Multinational companies consist of the following elements: (a) Company should be operated in many countries (b) In the host country, research and production work should be conducted in order to increase the GDP of the country (c) Ownership must be multinational (d) Management should be in the hands of the parent company.
Some examples of famous multinational companies are Coca-Cola and Pepsi Companies of U.S.A., Sony Company of Japan, Nestlé Company of Switzerland, Honda, IBM Corporation of U.S.A., Mercedes Benz Company of Germany, Nepal Lever Limited, Asian Paints, Surya Tobacco Company of Nepal.
Multinational companies have the following characteristics:
- Productive organization: It is a productive organization. This company produces various types of goods and services not only in their own country but also in many other countries. It uses its own technology, trademark and patent right for manufacturing goods.
- Word-wide operation: It is the another characteristics of multinational company. The company extends its business world-wide by establishing branches or affiliating companies in various countries. Hence, its operation extends in more than one country.
- Ownership and control: The ownership of multinational company remains both in parent and host country according to the investment. However, the parent company controls the management and its operation of the branches or affiliated companies. It control through capital investment, high technology, trademark, patent right etc.
- Technology transfer: Multinational companies are established with a huge capital and advance technology. These companies transfer the advanced technology in the developing countries by establishing branches or affiliations. Its production system is based on mass production and the cost of production will not be higher. Developing countries can be benefited by transfer of the advanced technology.
- Marketing superiorities: Multinational company is a large organization with international name and fame. It has a good network of distribution system and sells its products without any difficulties.
- Higher efficiency: Multinational company is operated with higher efficiency due to advanced technology. It has greater capability for research and development work. It utilizes trained personal and mass production system. hence, it produces quality products with minimum cost of production.
Advantages and Disadvantages of Multinational Company
Multinational company has been helpful in transferring foreign investment and advanced technology from one country to another. The liberal trade and investment policy have facilitated multinational companies to invest in developing countries. The economic growth of the host country is feasible by the investment. The chief advantages of multinational company are as follows:
- Industrialization: The economic development of a country depends upon the industrialization of a country. The developing countries have low level of saving and investment. Hence, multinational companies help in the industrialization process of a country. The untapped natural resources are tapped by them.
- Quality and mass production: Multinational company is established with huge capital. It utilizes mass production system through advanced technology. It is operated in international standard. Hence, it obtains trained and qualified manpower and utilizes advanced technology by which qualitative products can be produced efficiently.
- Lower cost of production: The lower cost of production is an important consequence of the mass production and marketing through multinational companies. The lower cost of production has benefited the developing countries.
- Employment opportunities: Multinational company provides employment opportunities to the people of host countries in their production and marketing activities.
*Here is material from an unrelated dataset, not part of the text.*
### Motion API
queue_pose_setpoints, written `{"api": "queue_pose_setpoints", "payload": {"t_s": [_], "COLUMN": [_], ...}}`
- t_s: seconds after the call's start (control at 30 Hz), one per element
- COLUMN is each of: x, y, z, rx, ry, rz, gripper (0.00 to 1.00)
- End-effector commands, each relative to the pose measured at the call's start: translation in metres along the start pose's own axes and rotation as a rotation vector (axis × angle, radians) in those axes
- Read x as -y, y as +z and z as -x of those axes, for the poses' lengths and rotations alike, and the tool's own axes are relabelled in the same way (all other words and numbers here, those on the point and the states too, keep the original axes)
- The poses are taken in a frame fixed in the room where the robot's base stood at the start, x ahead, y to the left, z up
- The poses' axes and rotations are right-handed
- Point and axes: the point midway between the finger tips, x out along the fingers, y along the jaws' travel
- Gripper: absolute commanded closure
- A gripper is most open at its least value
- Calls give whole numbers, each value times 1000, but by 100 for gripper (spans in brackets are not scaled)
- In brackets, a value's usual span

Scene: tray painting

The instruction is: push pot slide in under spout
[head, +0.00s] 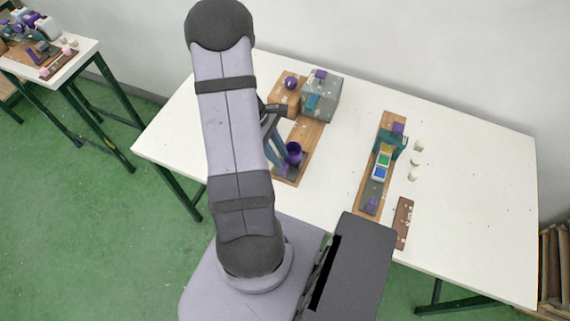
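A purple pot (293,152) stands near the front end of a wooden board (305,133) left of the table's middle. A grey box-shaped unit (322,94) with a blue part (312,102) and a purple top piece stands at the board's back end. I cannot make out the spout or the slide clearly. My gripper (273,132) is mostly hidden behind my own arm. A dark part and bluish parts show at the arm's right edge, close to the left of the pot. I cannot tell whether the gripper touches the pot, or whether it is open.
A wooden block with a purple ball (291,83) stands left of the grey unit. Right of it, another board (369,178) carries a teal frame (392,142) and coloured blocks. Several pale pieces and a brown strip (403,222) lie beside it. The white table (480,200) is clear at right.

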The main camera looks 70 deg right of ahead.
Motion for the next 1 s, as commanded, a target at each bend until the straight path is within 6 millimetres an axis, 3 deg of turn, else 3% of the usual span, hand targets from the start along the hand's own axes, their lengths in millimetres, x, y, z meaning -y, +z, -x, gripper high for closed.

Production enhances the purchasing capacities of the people and increase their standard of living. People are satisfied with new products of international standard. Employment in other countries is also increased by way of expanded markets in foreign countries.
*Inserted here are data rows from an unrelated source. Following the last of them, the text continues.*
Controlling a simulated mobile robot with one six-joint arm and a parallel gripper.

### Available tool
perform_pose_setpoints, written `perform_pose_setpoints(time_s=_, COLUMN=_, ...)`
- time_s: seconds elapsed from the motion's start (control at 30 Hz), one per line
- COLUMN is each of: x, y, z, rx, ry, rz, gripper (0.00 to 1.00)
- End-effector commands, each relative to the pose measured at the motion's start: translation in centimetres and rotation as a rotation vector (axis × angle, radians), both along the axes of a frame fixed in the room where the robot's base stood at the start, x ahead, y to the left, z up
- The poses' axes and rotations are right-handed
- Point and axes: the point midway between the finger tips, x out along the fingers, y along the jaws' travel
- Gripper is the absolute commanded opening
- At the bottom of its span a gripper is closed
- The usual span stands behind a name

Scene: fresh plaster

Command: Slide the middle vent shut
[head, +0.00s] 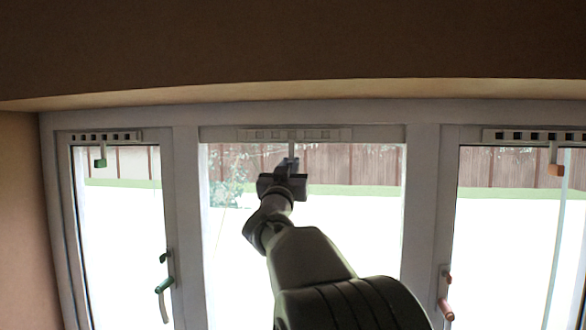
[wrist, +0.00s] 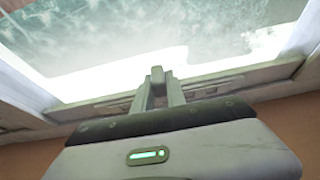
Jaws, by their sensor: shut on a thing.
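The middle vent (head: 252,134) is a pale slotted strip at the top of the middle window. Its slots look light grey, with none of the dark openings of the side vents. A thin stem hangs from it to my gripper (head: 290,163). In the wrist view, the two fingers of my gripper (wrist: 157,88) are closed around the vent's small grey tab (wrist: 157,74). The vent strip (wrist: 225,85) runs behind the fingers. My gripper hides most of the tab in the head view.
The left vent (head: 121,136) shows dark slots and has a green tab (head: 100,163). The right vent (head: 512,135) also shows dark slots, with an orange tab (head: 556,170). A wall overhangs above.

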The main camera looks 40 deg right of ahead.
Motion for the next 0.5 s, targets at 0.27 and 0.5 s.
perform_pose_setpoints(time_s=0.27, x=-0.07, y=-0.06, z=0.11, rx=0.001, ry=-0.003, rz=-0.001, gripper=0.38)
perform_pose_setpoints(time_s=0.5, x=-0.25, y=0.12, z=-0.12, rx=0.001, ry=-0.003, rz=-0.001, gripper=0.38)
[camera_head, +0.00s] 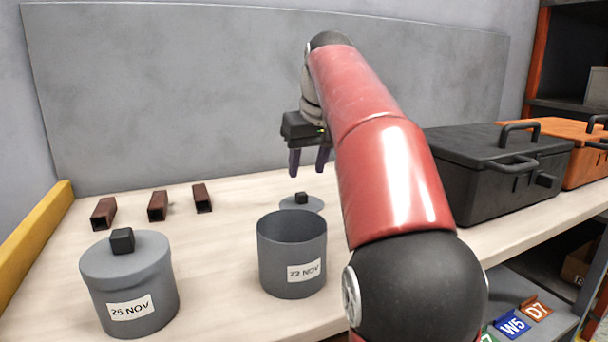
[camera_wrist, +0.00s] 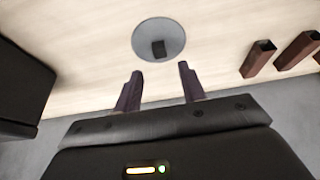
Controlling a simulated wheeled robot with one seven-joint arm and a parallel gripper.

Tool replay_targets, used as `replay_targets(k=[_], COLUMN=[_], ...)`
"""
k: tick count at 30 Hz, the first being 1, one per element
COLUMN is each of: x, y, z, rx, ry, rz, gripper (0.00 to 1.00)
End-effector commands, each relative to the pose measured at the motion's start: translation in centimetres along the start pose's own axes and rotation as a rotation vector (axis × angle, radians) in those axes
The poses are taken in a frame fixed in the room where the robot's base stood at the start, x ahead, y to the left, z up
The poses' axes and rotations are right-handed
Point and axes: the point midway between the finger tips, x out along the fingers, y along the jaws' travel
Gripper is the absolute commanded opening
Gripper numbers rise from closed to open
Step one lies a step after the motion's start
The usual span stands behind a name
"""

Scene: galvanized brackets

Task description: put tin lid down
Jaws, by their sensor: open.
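The tin lid (camera_head: 314,204) is a grey disc with a black block knob, lying flat on the bench just behind the open tin (camera_head: 291,262) labelled 22 NOV. The tin partly hides it in the head view. In the wrist view the whole lid (camera_wrist: 173,33) shows on the pale bench top. My gripper (camera_head: 308,170) is above and behind the lid, apart from it. Its fingers (camera_wrist: 160,72) are spread with nothing between them, and the knob lies beyond their tips.
A black toolbox (camera_head: 490,175) and an orange one (camera_head: 583,150) stand at the right. The bench (camera_head: 215,265) is clear between the two tins.

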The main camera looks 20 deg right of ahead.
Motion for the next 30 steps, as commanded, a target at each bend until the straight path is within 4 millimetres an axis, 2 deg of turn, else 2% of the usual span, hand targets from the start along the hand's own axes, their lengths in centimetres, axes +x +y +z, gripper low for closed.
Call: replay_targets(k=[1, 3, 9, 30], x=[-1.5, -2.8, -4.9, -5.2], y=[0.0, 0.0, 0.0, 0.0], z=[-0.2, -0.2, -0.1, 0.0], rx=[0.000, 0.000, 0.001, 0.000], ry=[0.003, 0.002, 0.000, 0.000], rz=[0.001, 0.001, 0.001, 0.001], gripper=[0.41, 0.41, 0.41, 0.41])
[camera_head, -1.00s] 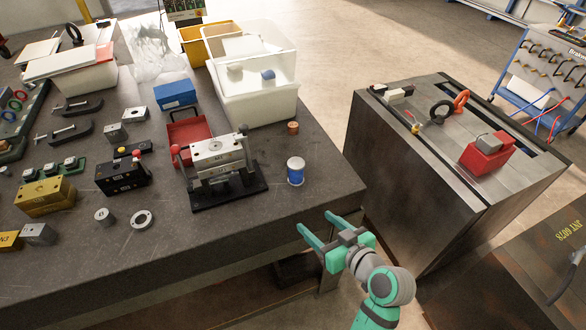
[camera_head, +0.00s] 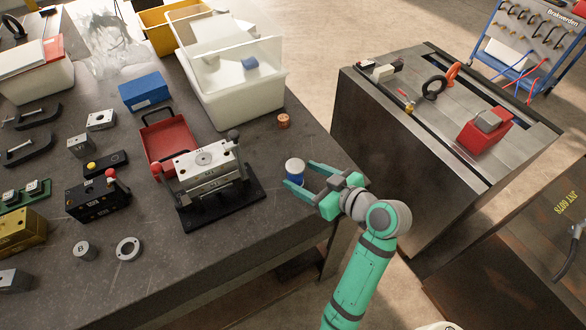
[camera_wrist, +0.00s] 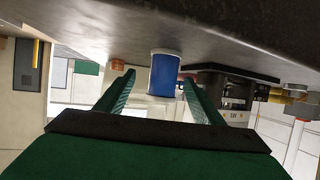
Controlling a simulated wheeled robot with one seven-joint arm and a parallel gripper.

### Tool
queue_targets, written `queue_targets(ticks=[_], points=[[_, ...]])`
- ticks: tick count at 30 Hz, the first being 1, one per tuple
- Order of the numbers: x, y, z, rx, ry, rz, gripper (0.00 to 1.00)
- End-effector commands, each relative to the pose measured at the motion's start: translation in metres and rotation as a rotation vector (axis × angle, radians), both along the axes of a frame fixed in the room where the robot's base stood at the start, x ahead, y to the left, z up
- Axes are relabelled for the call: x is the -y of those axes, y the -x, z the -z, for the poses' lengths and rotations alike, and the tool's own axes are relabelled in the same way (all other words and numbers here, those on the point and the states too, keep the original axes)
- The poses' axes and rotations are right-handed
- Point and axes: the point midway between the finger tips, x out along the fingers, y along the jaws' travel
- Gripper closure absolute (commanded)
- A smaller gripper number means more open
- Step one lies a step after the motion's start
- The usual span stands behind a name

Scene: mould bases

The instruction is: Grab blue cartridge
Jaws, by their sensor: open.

- Increase in government revenue: The multinational companies produce and sell products in large scale. Consequently, they can make more profits and pay excise duty, income tax, sales tax etc. which increases the revenue of the government.
- Increase in export: Export of host country rises as per the multinational activities. It produces goods and services on the international standard. They are not produced only for local market but also are exported to other countries. So, it increases the export capacity.
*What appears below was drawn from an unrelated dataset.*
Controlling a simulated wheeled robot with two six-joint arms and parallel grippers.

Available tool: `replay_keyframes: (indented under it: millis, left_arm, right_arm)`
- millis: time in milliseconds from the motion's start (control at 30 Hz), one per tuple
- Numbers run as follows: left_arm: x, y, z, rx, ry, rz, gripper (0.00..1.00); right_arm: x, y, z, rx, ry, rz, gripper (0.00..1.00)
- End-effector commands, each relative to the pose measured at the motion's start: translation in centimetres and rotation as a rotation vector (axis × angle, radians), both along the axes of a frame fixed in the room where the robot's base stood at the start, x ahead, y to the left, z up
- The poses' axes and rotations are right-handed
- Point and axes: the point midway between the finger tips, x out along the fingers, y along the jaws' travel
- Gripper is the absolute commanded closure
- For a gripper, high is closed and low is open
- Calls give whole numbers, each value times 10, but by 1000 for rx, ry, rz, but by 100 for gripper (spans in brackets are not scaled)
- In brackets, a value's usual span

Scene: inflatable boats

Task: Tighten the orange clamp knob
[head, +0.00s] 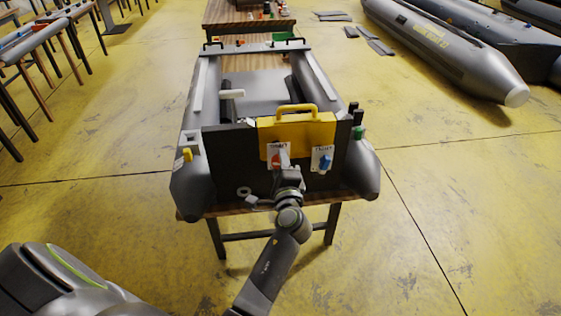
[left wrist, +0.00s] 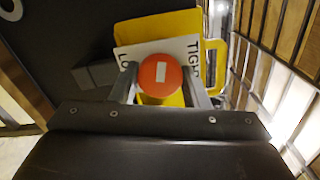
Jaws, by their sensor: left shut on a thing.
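The orange clamp knob (left wrist: 160,80) is a round orange-red disc with a white mark on its face. It sits in front of a white label plate (left wrist: 140,52) with partly hidden lettering, mounted on a yellow clamp bracket. In the head view the knob (head: 276,161) is partly covered by my left gripper (head: 283,160), on the dark transom of a grey inflatable boat (head: 192,165). My left gripper's fingers stand on both sides of the knob and are shut on it, as the left wrist view (left wrist: 165,95) shows. My right gripper is not in view.
A blue knob (head: 325,162) on a second white plate is right of the orange one. The yellow bracket (head: 297,128) has a handle on top. Yellow and green valve parts sit on the boat's tubes.

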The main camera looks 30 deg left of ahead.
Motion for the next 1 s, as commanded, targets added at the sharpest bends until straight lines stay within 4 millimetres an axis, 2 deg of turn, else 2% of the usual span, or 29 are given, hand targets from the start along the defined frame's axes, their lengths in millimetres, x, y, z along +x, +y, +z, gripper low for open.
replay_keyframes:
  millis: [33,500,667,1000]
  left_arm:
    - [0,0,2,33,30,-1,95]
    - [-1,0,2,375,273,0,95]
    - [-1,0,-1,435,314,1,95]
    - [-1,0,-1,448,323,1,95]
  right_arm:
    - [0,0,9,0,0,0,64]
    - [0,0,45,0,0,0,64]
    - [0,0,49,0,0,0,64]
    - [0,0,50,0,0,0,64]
- Other benefits: The multinationals help private companies enter in the international markets by way of providing international market expertise, foreign exchange and financial management. The domestic businessmen and entrepreneurs get an opportunity to learn some new business skills from the. The high degree of marketability, competitive spirits, and fast action contribute maximum of profitability. The domestic shareholders are also benefited by the higher rate of dividend. The capital market of the host country is also improved by such activities and people at large are benefited.
Multinationals can damage the host country in various ways such as outflow of foreign exchange, economic exploitation, negative effects on local industries, social evils etc. The disadvantages of multinational company are given below:
- Outflow of foreign exchange: In many cases, multinational companies use the local capital for their industrial development. They do not bring much capital from their countries. They earn huge amount of dividend. This requires sending dividend with royalties, managerial and technical fees etc. in the form of foreign exchange. By the foreign exchange, reserve is decreased in the country. A shortage of foreign exchange is greater problem to the developing countries.
- Negative effects on local industries: Multinational companies have increased world competition. They enjoy international market, capital, technology and expertise. The competition from multinationals affect the local industries negatively. They can defeat any industries in the host country. Thus, the local industries and trade are adversely affected by them.
- Economic exploitation: Multinational companies are mainly interested in making profits. Labor, raw materials and scarce foreign exchange are used for their self-benefits. Labor being cheap in developing countries are exploited to the maximum by them. The raw materials are purchased at cheaper rate. The producer of raw materials are purchased at cheaper rate. The producer of raw materials do not get adequate return. Thus, the cost of production is lower and charges higher prices on its product. Hence, multinationals earn maximum profits by unfair exploitation of the resources.
- Exploitation of consumers: Multinational companies are monopolistic in nature and exploit the markets for their benefits. They use strong marketing and promotional techniques, product differentiation and other techniques to capture the market. They are in a position to increase prices and exploit the market. The consumers are suppressed with the higher prices. They exploit consumers at every front for their benefit.
- Inequality in employment: Employment is not increased in host country as per anticipation. It provides only minimum employment to local people in practice. Usually multinational companies appoint top level personnel from their own country and local employment at the lower level only. Hence, multinationals create inequality in employment.
- Social evil: Multinational companies produce goods mainly for rich markets for maximizing profits. The consumption patterns in developing countries are upset by luxurious production of multinationals. The gap between poor and rich increases, the latter purchases the product of multinationals, whereas the poor have no capacity to purchase them. The society experiences dissatisfaction and distortion. With heavy advertising expenditures, antisocial and vulgar advertisements are published for sales promotion by them for earning profits.